To that end, we'll take a look at each position and break down where the 2010 opening day starters on each NFL team came from in the draft. We’ll also identify where each of the Pro Bowlers – the starters and backups on the initial team, not injury replacements – and All Pro players came.

This is the type of “study” that almost every team does before the draft. It’s a valuable, if blunt, tool to see where value can be had at each position. (I use the term “study” loosely because I only did this past year, not a three- to five-year stretch most teams have personnel department interns do).

I think you’ll see some surprises along the way.

Part I: Defensive ends

Might as well get started with one of the toughest groups to look at, the defensive ends.

Obviously the type of player the Patriots, who us a 3-4 scheme, deem a defensive end is different than the 4-3 Colts. After thinking about the different combinations I could look at (4-3 DTs and 3-4 DEs), I decided just to stay with each systems’ ends, even though they are different. There’s just too much variation in the schemes to try to get too specific. And since there’s almost as many 3-4 teams these days, it almost evens out.

Here are the results:

Now this surprised me a little bit.
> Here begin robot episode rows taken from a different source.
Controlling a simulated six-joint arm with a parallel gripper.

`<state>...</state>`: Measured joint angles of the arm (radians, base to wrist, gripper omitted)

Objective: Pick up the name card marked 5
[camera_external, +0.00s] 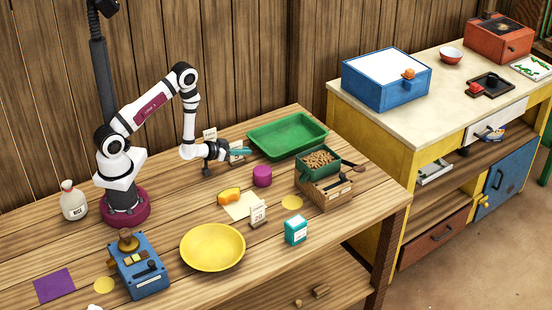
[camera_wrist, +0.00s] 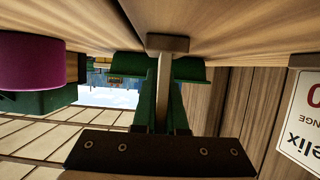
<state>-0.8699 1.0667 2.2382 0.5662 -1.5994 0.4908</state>
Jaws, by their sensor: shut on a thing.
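My gripper (camera_external: 238,151) reaches low over the back of the wooden table, pointing right. In the wrist view my gripper (camera_wrist: 163,95) has its green fingers shut on a thin pale card seen edge-on (camera_wrist: 163,85), with a small brown foot (camera_wrist: 168,43). The foot looks at or very near the tabletop; I cannot tell whether it touches. The held card (camera_external: 236,144) shows partly behind the fingers in the external view; its marking is not readable. Another name card (camera_external: 210,134) stands left of it. A card with "elix" and a red 0 (camera_wrist: 303,115) is at the wrist view's right.
A green tray (camera_external: 287,119) lies right of my gripper. A purple cylinder (camera_external: 262,176) stands nearby, also in the wrist view (camera_wrist: 30,60). A card marked 20 (camera_external: 258,213), a wooden box (camera_external: 325,197) and a yellow bowl (camera_external: 212,268) are toward the front.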

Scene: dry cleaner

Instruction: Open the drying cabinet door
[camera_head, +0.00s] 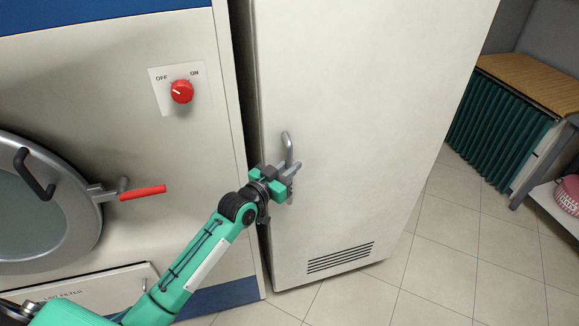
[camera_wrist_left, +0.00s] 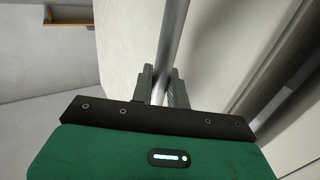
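The drying cabinet door (camera_head: 375,110) is a tall off-white panel with a vent grille near its bottom. No interior shows, and the door looks closed. Its metal bar handle (camera_head: 288,148) stands upright near the left edge. My left gripper (camera_head: 290,172) is at the lower part of the handle. In the left wrist view the handle (camera_wrist_left: 174,35) runs between the two grey fingers (camera_wrist_left: 162,86), which appear closed on it. My right gripper is not in view.
Left of the cabinet stands a machine with a red knob (camera_head: 181,91), a round door (camera_head: 85,215) and a red-handled lever (camera_head: 143,192). A dark narrow gap separates them. Tiled floor (camera_head: 450,250) is clear in front and right; a green-curtained counter (camera_head: 500,125) stands beyond.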

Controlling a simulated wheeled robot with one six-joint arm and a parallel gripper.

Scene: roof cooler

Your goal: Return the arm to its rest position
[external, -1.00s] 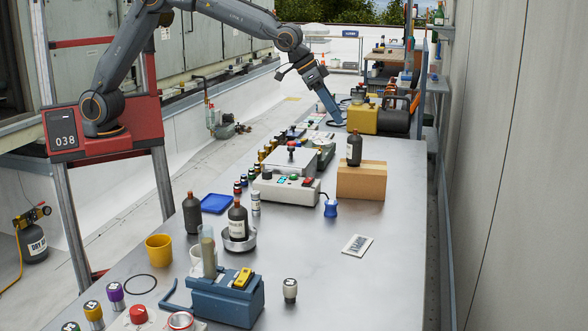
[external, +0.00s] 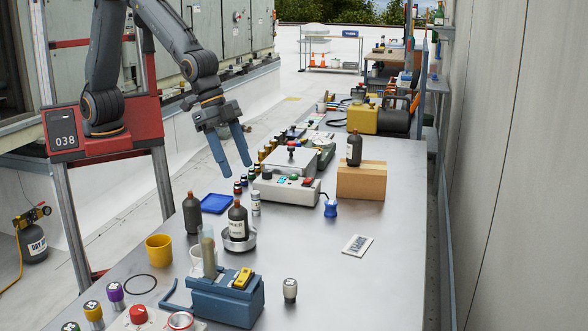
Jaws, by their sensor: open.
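My gripper (external: 237,170) is open and empty, with its two blue-grey fingers spread and pointing down. It hangs in the air, in the picture above the left edge of the workbench, near the row of small capped bottles (external: 240,184). My arm (external: 165,30) rises from the red base marked 038 and bends down to the gripper. The fingers appear apart from everything on the bench.
The metal workbench (external: 385,220) has bare room at right. Near the gripper are a control box (external: 285,192), a blue tray (external: 216,203) and dark bottles (external: 192,214). A cardboard box (external: 362,183) carries another bottle (external: 354,148). A yellow machine (external: 362,118) stands farther back.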

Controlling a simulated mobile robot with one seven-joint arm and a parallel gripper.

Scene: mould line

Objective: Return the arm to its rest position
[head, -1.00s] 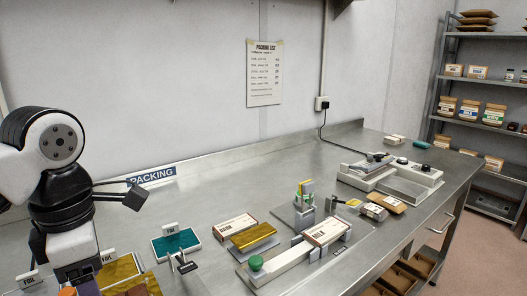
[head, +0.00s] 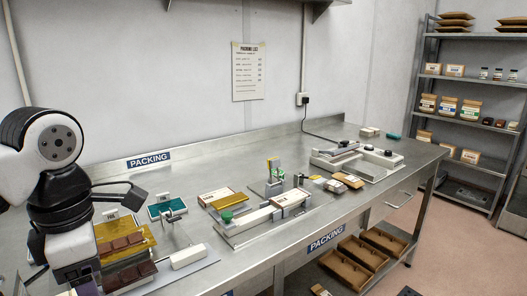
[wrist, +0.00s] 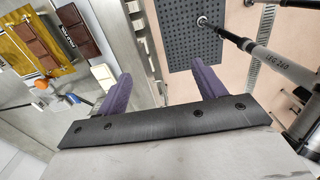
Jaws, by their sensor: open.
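My arm shows at the left edge of the head view, bent downward in front of the bench (head: 310,222). My gripper (wrist: 157,88) shows in the wrist view with its two purple fingers wide apart and nothing between them. It hangs over the bench's front edge, with bench top to the left and floor to the right. In the head view the fingertips are mostly cut off at the bottom left.
Chocolate bars on gold foil (head: 146,233) lie on the bench close to my arm. A teal foil tray (head: 167,208), a sealing device with a green knob (head: 225,217) and a scale-like machine (head: 365,158) stand farther along. Shelving (head: 430,65) is at right; brown trays (head: 362,252) sit below.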

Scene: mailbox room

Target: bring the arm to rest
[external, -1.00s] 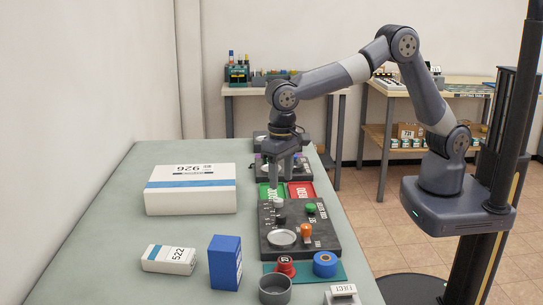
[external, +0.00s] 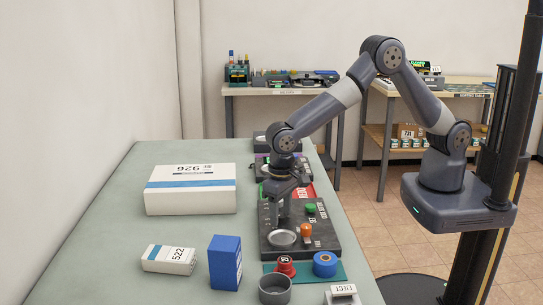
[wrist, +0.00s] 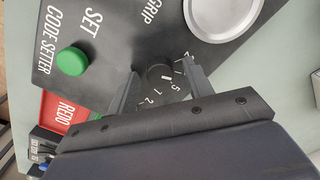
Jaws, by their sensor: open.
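My gripper (external: 281,217) points down over the dark code-setter panel (external: 322,239) on the green-grey table. In the wrist view my gripper (wrist: 162,84) is open, with one finger on each side of a small black dial knob (wrist: 159,73). The knob has printed numbers around it. I cannot tell whether the fingers touch the knob. In the external view the gripper hides the knob. My arm is bent high at the elbow and reaches left over the table.
The panel also bears a green button (external: 310,209), an orange knob (external: 306,230) and a round metal dish (external: 282,238). A white parcel (external: 190,198), a small white box (external: 169,259) and a blue box (external: 225,262) stand left. A red tray (wrist: 66,112) lies beside the panel.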

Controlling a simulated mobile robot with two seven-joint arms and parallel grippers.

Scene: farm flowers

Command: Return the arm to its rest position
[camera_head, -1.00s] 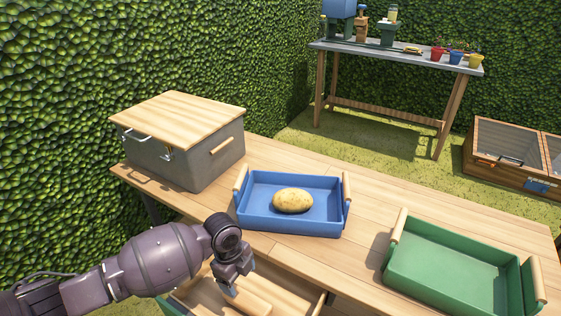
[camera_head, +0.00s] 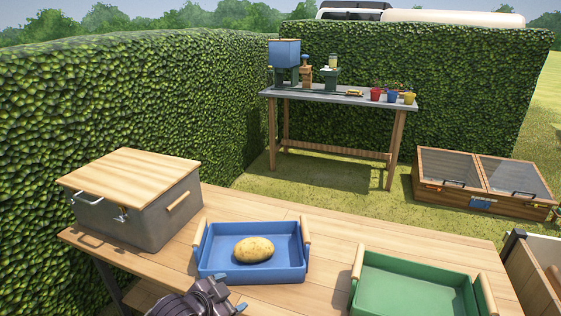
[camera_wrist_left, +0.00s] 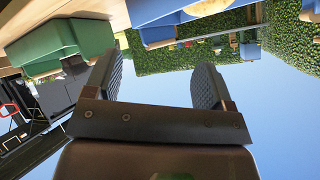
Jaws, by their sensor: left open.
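My left gripper (camera_head: 236,309) shows at the bottom edge of the head view, in front of the blue tray, with most of the arm out of frame. In the left wrist view its two fingers (camera_wrist_left: 160,85) stand wide apart with nothing between them. A potato (camera_head: 254,249) lies in the blue tray (camera_head: 214,273) on the wooden table. An empty green tray (camera_head: 415,290) stands to its right. My right gripper is not in view.
A grey box with a wooden lid (camera_head: 135,198) stands at the table's left end. Beyond the table are a workbench (camera_head: 345,98) with pots and tools, and a cold frame (camera_head: 484,181) on the grass. Hedges (camera_head: 120,105) border the left and back.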

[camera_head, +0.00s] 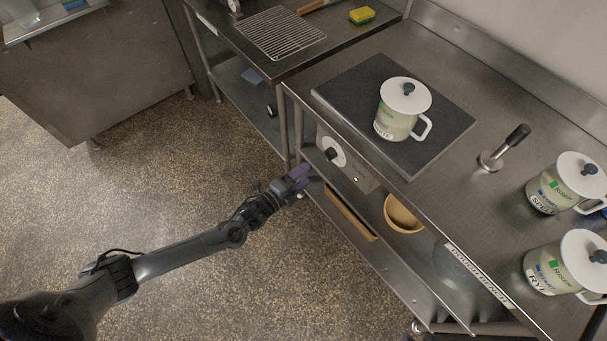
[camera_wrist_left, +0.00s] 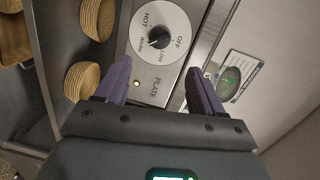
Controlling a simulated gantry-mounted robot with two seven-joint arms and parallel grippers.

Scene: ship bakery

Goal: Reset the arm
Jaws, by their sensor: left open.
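My left arm reaches in from the lower left in the head view. My left gripper (camera_head: 299,178) is in front of the bench's front edge, by the control panel with the plate knob. In the left wrist view my left gripper (camera_wrist_left: 164,85) has its two purple fingers apart with nothing between them. The plate knob (camera_wrist_left: 159,37), marked OFF, LOW, WARM and HOT, lies just beyond the fingertips, and a small lamp (camera_wrist_left: 137,83) on the panel glows amber. The knob also shows in the head view (camera_head: 333,152). My right gripper is not in view.
A white-lidded jar (camera_head: 396,121) stands on the dark hot plate (camera_head: 345,88). Two similar jars (camera_head: 567,181) (camera_head: 566,264) stand at the right. A metal tamper-like tool (camera_head: 492,160) stands between. Wooden bowls (camera_head: 402,213) sit on the lower shelf. The floor (camera_head: 190,180) around my arm is clear.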

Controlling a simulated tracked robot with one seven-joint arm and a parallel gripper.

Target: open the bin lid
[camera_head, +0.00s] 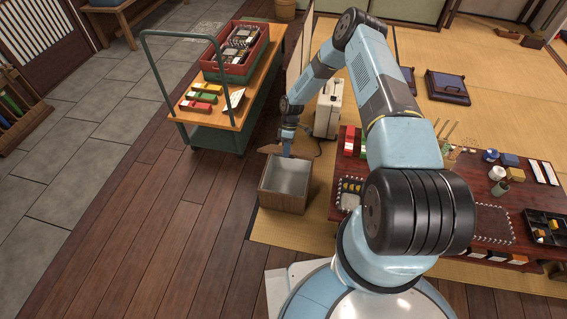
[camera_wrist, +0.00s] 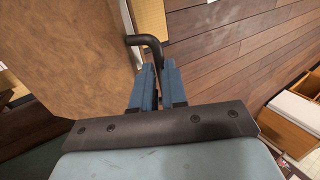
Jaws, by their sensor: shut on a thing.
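The bin (camera_head: 282,200) is a square wooden box with a pale grey inside, standing on the mat edge in the head view. Its inside shows from above. A brown panel, seemingly the lid, shows small at its far side (camera_head: 270,149) and large at the left of the wrist view (camera_wrist: 70,45). My gripper (camera_head: 287,152) is above the far part of the bin. In the wrist view its blue fingers (camera_wrist: 157,75) are shut on a bent black handle (camera_wrist: 149,42) beside the panel. Where the handle joins the panel is hard to see.
A cart (camera_head: 213,131) with a red crate (camera_head: 235,75) stands behind left of the bin. A pale case (camera_head: 328,108) stands close behind right. A low table (camera_head: 480,180) with lunch things lies right. The plank floor (camera_head: 150,230) is clear. A wooden box edge shows in the wrist view (camera_wrist: 295,120).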

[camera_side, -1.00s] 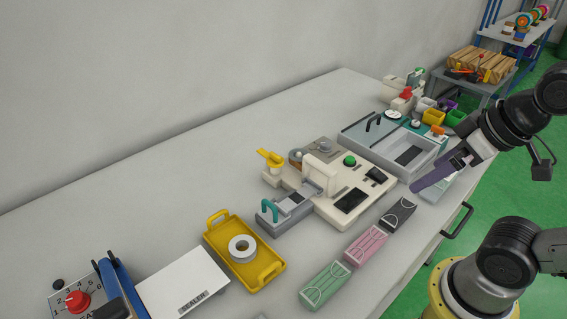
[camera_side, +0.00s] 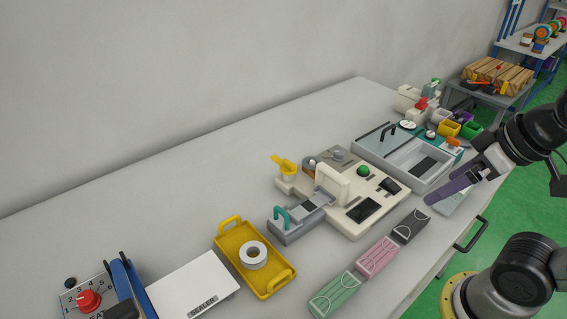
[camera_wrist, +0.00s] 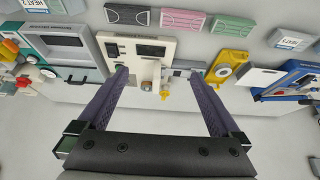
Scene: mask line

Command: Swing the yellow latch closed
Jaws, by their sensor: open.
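The yellow latch (camera_side: 284,165) sticks up at the back left corner of the cream machine (camera_side: 351,217), its handle tilted up and to the left. In the wrist view the latch (camera_wrist: 166,95) shows small, beyond the fingertips and roughly between them. My gripper (camera_side: 452,190) is at the right in the side view, above the front of the bench and well apart from the latch. In the wrist view my gripper (camera_wrist: 160,76) has its two purple fingers spread wide with nothing between them.
A yellow tray (camera_side: 222,243) with a white tape roll (camera_side: 253,254) stands left of the machine. A grey bin (camera_side: 390,180) stands right of it. Black, pink and green boxes (camera_side: 377,258) line the front. The bench behind the latch is clear.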

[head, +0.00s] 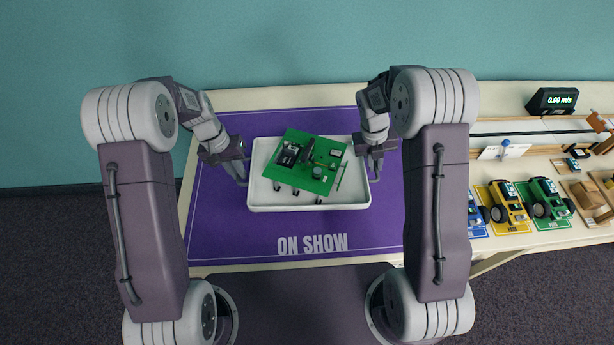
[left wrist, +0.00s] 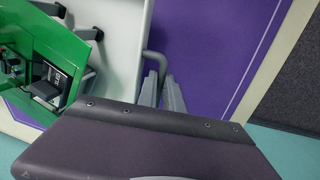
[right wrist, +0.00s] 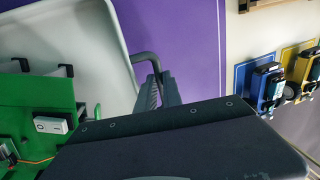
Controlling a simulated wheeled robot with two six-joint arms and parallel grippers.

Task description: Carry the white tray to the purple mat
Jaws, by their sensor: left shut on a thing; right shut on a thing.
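The white tray (head: 310,208) is in the middle of the head view, level, within the outline of the purple mat (head: 222,225) marked "ON SHOW". I cannot tell whether it touches the mat or hangs just above it. It carries a tilted green board (head: 300,183) with small parts on it. My left gripper (head: 243,180) is shut on the tray's left handle, which also shows in the left wrist view (left wrist: 155,60). My right gripper (head: 374,177) is shut on the right handle, also seen in the right wrist view (right wrist: 148,60).
The mat lies on a pale table (head: 270,98) against a teal wall. To the right stand a blue, a yellow (head: 507,203) and a green toy car (head: 545,198), a track (head: 510,134) and a black speed display (head: 551,101). Bare mat shows on every side of the tray.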

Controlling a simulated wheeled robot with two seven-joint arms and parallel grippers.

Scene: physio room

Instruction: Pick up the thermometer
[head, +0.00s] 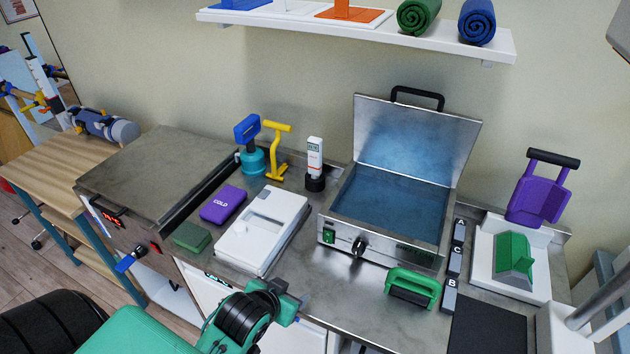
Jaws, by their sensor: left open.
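The thermometer (315,155) is a white upright handheld device with a small display near its top. It stands in a black holder (315,184) at the back of the steel counter, left of the open-lidded bath. My left gripper (284,299) is at the bottom middle, at the end of a green and black arm. It is open, near the counter's front edge, well in front of and below the thermometer and apart from it. The black wrist partly hides its fingers. My right gripper does not show.
A white lidded box (262,232) lies between my left gripper and the thermometer. A yellow tool (277,150) and a teal-and-blue pump (249,150) stand left of the thermometer. The metal bath (340,225) has its lid raised. A shelf (430,38) hangs above.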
I didn’t expect such a strong showing from the first round, especially considering about 15 teams used the 3-4 last year. And those players tend to be workhorses, not workout warriors.

Obviously there’s a draft premium on 4-3 ends that can rush the passer – and there are plenty of standouts in that group (John Abraham, Julius Peppers, Dwight Freeney, Jason Babin) – but there are just as many good 3-4 ends ends who went in the first of the draft (Justin Smith, Ryan Pickett, Marcus Spears, Luis Castillo, Shaun Ellis).

That such a high percentage (31.3) of starters came from the first round (45 percent when you combined the first and second round) tells you that you need to grab a defensive end early if you want a good one.

This will become evident as we look at other positions and the numbers are different (they have been in the past when I’ve looked at this).

Other things the numbers indicate:

  • The fourth round has been surprisingly fruitful (15.6 percent, the second-highest round);
  • And since just as many starters were undrafted (five) as were drafted in the sixth and seventh rounds combined (five), you’re probably better off taking a different position late in the draft and signing a few undrafted free agents at end. That’s where the Patriots got Mike Wright.